Give the child a piece of paper 3 in. x 9 in. Let her fold the lower left-hand corner over to the upper edge, and crease the diagonal or bias line thus formed. Then crease the line parallel with the outer edge, to mark a piece 3 in. square. Measuring with this square, fold and crease the whole nine inches of length into squares. Cut the squares apart, and lay aside for patching in paper (Fig. 6).
Fig. 5. - Canvas showing width and bias, or diagonal fold.
Fig. 6. - Measuring and paper folding.
To represent patching on paper: Give to each pupil a piece of thin manilla paper large enough to cut from it a strip 4 in. x 8 in., to represent the size of the paper or cloth to which the patch is applied. Fold this strip into two 4 in. squares; fold again and again, making 2 in. squares. Now there are eight 2 in. squares. In the centre of one of the 4 in. squares cut an irregular hole to represent a worn place (Fig. 7). Cut another strip of paper 3 in. x 9 in. Fold and cut this into 3 in. squares for patches. Crease these patches into four equal parts (Fig. 8). Mark with a pencil on paper, or with a pin on cloth, the length or selvedge way of material and of patch. Turn a fold of 1/8 in. on the patch, then place the centre of the patch directly over the centre of the worn place, making the creases on material and patch match perfectly, continuing the preparation for sewing as described in answer to question 45. On the second 4 in. square make a stitched-in patch as described in answer to question 49. When this has been done satisfactorily in plain paper, give the class paper marked with even and uneven stripes. A striped paper of German manufacture has been found very good for this purpose. Several kinds of patches can be first taught upon paper.

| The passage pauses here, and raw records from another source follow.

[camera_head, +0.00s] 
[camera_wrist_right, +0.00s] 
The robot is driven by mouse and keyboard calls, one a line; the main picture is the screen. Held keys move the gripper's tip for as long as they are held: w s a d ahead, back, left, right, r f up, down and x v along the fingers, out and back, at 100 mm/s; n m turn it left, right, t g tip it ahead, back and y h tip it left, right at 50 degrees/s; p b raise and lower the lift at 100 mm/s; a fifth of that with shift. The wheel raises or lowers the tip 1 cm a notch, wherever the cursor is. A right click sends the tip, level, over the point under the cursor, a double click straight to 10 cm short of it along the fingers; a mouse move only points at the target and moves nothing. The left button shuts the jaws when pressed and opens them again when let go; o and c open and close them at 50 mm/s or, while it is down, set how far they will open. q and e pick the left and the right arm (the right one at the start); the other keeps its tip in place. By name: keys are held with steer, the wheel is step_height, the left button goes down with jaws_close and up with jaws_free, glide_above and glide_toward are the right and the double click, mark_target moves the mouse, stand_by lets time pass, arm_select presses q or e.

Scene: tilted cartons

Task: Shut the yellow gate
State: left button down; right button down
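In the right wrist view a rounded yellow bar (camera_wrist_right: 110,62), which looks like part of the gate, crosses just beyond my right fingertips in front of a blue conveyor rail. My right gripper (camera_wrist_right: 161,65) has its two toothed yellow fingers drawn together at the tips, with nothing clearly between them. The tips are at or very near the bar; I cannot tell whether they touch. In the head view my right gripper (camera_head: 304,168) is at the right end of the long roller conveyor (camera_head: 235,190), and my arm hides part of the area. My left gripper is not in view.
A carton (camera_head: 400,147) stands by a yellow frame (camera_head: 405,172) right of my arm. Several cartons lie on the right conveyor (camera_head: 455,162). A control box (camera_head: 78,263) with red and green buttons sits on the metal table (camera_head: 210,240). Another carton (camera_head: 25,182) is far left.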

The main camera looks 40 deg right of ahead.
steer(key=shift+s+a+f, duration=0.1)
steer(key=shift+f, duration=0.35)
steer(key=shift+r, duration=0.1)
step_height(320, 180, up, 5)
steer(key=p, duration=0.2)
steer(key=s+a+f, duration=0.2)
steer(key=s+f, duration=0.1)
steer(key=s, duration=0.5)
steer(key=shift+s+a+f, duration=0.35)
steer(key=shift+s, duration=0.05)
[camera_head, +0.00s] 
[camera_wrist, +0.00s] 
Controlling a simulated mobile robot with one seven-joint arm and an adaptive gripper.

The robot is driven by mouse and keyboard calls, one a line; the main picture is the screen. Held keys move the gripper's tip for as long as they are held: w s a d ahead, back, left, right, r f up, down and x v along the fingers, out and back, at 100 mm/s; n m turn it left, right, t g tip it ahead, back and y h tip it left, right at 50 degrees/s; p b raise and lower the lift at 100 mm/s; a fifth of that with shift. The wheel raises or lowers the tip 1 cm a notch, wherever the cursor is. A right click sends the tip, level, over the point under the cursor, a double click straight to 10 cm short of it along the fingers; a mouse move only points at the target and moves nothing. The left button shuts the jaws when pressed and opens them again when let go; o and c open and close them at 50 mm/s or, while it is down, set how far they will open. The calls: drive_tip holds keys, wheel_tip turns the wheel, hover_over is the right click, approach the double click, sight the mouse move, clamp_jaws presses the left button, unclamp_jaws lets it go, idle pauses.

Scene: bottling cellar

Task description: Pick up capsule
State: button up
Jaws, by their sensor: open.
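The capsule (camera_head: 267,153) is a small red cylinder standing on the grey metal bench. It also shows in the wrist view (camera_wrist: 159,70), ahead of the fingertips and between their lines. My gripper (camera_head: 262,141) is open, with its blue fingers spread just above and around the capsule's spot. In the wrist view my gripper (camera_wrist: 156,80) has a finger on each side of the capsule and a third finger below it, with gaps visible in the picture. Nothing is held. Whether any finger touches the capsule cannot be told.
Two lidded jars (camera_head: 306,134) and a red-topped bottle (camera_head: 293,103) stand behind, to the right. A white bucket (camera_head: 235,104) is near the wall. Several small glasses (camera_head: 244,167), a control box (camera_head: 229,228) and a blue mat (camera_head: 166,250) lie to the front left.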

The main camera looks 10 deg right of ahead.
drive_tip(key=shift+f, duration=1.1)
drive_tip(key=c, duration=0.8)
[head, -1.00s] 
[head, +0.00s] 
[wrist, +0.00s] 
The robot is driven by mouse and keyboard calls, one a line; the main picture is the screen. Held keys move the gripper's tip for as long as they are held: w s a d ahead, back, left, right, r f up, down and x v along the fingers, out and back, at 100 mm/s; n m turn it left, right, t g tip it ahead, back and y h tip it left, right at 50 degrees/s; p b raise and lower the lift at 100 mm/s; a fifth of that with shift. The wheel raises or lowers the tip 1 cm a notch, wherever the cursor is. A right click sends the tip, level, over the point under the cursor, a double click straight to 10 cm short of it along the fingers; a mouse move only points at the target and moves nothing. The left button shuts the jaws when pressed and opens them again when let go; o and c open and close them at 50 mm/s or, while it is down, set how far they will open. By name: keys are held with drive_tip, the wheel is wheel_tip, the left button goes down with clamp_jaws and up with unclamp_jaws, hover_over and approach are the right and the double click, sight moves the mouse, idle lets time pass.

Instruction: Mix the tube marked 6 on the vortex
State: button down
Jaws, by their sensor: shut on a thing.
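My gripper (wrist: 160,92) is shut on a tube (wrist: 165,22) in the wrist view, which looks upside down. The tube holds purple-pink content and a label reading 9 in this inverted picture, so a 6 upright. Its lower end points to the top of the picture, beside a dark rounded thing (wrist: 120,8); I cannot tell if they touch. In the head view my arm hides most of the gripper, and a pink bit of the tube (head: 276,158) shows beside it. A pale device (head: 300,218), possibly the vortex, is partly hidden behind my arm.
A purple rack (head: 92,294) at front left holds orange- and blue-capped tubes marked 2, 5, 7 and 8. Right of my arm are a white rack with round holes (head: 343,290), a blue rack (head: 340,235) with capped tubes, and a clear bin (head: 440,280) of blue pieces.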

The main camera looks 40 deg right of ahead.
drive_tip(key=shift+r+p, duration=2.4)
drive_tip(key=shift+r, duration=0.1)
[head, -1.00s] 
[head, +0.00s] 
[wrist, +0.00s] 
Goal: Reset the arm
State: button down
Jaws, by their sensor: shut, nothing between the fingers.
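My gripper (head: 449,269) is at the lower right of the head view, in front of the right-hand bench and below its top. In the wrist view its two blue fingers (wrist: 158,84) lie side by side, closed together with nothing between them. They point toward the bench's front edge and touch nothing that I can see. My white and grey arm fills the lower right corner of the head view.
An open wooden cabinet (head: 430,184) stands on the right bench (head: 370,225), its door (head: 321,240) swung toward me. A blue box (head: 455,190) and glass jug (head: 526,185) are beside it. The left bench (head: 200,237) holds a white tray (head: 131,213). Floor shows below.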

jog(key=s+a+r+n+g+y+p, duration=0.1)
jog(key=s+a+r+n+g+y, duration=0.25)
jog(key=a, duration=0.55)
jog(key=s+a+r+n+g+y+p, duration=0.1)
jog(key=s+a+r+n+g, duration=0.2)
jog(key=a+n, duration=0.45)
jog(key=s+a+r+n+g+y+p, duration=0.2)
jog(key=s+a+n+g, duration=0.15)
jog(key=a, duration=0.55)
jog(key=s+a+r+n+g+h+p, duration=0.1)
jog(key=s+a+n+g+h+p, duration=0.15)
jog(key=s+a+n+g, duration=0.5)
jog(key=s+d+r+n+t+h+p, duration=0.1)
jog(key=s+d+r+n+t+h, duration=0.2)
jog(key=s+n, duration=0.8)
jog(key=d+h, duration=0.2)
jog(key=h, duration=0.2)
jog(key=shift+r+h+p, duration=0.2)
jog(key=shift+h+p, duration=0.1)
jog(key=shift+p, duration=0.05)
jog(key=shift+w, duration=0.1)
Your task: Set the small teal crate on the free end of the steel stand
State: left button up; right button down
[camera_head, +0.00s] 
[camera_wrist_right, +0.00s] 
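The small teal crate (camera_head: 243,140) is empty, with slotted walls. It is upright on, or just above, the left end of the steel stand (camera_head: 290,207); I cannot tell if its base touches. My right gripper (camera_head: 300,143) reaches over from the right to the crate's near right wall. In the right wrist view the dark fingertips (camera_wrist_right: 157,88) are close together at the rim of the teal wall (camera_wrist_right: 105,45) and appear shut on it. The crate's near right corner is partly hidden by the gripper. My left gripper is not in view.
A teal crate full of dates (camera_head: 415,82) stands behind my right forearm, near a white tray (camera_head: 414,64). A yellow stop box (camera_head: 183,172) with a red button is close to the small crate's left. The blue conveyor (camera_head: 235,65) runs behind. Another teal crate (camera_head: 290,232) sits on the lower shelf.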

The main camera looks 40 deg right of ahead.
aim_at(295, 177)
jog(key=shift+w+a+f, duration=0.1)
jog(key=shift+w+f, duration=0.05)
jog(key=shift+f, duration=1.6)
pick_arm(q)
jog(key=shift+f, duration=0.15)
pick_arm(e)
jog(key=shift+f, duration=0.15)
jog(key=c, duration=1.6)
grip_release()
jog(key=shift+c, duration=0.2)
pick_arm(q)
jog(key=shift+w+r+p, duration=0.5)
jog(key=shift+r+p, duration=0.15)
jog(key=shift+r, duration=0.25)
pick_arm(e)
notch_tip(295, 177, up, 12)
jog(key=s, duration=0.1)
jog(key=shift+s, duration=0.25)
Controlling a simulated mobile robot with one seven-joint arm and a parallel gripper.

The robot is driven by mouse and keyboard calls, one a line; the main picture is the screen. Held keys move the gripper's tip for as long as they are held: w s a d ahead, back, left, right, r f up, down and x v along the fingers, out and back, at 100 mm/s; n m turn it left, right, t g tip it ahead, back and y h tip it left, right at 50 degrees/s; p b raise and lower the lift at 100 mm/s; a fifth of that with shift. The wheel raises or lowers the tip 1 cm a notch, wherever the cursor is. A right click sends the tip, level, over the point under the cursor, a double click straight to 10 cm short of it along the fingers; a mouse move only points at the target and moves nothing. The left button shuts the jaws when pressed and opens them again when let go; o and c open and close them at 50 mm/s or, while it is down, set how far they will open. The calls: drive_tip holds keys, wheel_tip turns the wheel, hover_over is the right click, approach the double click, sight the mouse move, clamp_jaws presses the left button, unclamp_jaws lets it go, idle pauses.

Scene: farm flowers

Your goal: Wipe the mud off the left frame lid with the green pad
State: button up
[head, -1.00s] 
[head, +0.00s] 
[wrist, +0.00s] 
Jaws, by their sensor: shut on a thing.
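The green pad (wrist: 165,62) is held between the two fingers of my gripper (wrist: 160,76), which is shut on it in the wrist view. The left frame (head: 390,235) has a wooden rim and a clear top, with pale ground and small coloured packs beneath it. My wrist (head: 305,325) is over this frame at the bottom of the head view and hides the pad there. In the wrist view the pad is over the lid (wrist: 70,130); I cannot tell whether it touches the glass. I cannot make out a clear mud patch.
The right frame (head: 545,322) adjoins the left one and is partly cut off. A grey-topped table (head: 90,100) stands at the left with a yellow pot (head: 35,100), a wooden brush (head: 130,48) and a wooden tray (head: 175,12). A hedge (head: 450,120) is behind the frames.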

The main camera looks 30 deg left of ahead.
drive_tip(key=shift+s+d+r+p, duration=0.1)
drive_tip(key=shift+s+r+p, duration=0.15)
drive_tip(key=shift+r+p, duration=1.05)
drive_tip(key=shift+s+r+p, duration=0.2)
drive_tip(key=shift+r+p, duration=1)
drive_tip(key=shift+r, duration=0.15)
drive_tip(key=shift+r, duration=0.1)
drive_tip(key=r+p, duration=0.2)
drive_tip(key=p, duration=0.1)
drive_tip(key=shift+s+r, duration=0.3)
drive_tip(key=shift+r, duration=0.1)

fig. 7. - Paper folded on dotted lines for patching.
After patching on paper has been taught, the blackboard can be profitably used. Younger pupils are interested in watching the teacher as she makes drawings to represent a tier or an apron having a worn place, and a patch to mend it. Dotted lines across the worn place and the patch show folds which are to be applied to one another.
Now, giving a ruler and pencil to every pupil, let her draw and cut from striped paper a 3 in. patch; turn down 1/8 in. on the four sides. Then give to each pupil a small pattern of a tier cut in striped paper, with a worn place cut upon it. Baste the patch on the right side of the tier, making the striped lines on the tier and the striped lines on the patch match perfectly, the centre of the patch being exactly over the centre of the worn place. Baste 1/8 in. from the edges of the patch.